According to his CBS biography, Bradley was born June 22, 1941, in Philadelphia. He grew up in a tough section of the city, where he once recalled that his parents worked 20-hour days at two jobs apiece.
“I was told, ‘You can be anything you want, kid,”‘ Bradley once told an interviewer. “When you hear that often enough, you believe it.”
Bradley began his career at CBS in 1971 as a stringer in its Paris bureau. He transferred a year later to the Saigon bureau during the Vietnam War. He was famously wounded while on assignment in Cambodia, and moved to the Washington bureau in June 1974 — 14 months later he was named a CBS News correspondent. Bradley joined “60 Minutes” in 1981 when Dan Rather left to replace Walter Cronkite as anchor of “The CBS Evening News.”
During his tenure at CBS, Bradley won a mountain of awards including 19 Emmys, a Peabody award for a June 2000 report on Africans dying of AIDS, the Paul White Award the same year for his contribution to electronic journalism and a Damon Runyon Award in 2003 for career journalistic excellence. He also won a lifetime achievement award from the National Association of Black Journalists.

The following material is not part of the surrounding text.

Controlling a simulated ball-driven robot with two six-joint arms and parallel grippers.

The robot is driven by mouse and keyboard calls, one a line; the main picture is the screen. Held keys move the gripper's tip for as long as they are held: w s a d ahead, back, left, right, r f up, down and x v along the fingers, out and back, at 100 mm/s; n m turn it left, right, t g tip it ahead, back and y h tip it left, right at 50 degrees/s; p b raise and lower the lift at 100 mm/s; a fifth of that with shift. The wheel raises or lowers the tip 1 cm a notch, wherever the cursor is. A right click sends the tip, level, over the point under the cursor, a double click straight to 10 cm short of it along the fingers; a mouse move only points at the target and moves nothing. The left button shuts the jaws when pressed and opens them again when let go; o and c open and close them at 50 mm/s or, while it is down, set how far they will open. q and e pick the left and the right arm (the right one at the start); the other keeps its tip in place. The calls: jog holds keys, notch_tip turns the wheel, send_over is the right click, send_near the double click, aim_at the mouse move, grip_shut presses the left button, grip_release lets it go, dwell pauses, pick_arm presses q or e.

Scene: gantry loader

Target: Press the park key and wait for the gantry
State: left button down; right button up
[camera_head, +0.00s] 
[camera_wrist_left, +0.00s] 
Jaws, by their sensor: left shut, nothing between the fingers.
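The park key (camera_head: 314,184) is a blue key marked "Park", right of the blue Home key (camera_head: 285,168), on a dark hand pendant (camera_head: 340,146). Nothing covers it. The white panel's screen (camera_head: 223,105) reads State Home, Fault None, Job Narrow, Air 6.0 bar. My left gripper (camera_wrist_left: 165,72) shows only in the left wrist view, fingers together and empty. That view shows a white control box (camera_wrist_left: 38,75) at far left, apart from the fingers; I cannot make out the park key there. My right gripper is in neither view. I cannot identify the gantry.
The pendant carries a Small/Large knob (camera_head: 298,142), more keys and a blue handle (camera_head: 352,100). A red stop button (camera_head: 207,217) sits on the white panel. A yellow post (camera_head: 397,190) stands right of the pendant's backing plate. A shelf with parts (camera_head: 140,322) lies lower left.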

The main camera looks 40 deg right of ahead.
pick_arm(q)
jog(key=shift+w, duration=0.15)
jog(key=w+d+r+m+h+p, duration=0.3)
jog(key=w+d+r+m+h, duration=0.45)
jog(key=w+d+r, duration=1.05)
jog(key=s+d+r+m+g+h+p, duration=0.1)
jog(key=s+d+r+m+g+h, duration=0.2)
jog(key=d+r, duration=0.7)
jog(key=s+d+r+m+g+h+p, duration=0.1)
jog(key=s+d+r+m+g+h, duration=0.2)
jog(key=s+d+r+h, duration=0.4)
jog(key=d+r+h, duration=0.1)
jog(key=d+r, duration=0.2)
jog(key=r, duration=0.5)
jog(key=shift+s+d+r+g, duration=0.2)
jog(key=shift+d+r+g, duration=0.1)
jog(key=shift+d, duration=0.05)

Bradley’s career was also the topic of many of my college journalism classes. I’ll never forget my professor commenting about Bradley’s contributions to television news… and the diamond-stud earring he wore. I’ll also never forget a comment made about Bradley by one of my college journalism classmates. After watching a story Bradley had done about Vietnamese boat people, which included footage of him carrying exhausted boat people to shore, and taking their letters to relatives in the United States, my professor remarked that Bradley’s efforts in Vietnam were among those honored by the National Association of Black Journalists. To which my classmate responded: “It didn’t occur to me that Bradley was black.” Bradley’s reporting was so riveting; you almost forgot he was the one telling the story and not actually part of it himself.

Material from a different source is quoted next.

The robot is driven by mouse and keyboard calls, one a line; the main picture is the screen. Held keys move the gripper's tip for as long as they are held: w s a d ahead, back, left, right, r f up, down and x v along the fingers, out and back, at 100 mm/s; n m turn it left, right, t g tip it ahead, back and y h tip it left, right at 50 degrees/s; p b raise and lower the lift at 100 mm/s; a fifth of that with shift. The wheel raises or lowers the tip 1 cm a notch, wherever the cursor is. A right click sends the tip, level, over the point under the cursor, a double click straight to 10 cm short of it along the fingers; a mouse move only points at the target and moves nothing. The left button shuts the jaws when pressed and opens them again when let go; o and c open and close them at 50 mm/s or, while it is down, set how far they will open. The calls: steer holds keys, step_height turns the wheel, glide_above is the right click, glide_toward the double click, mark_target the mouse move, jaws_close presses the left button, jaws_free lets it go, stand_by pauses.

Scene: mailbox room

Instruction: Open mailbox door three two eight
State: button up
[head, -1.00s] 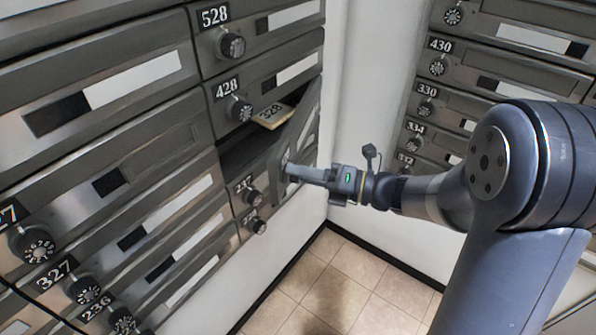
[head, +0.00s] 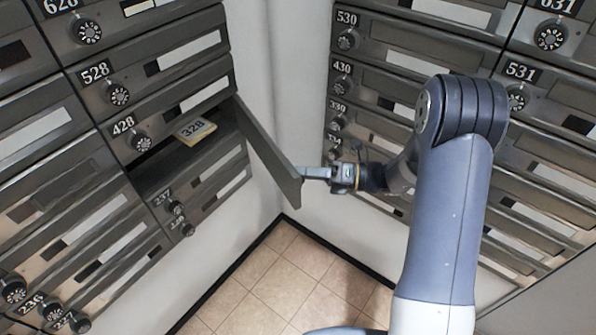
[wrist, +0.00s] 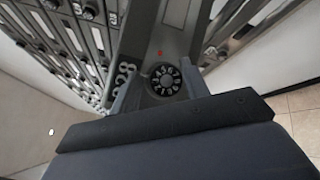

Long after I graduated from college, Bradley famously interviewed condemned Oklahoma City bomber Timothy McVeigh –it was the only television interview ever given by McVeigh. It won Bradley another Emmy.
In addition to his life in front of the camera, Bradley retained a lifelong interest in jazz and art, and recently served as a radio host for “Jazz at Lincoln Center.”
Bradley is survived by his wife, Patricia Blanchet.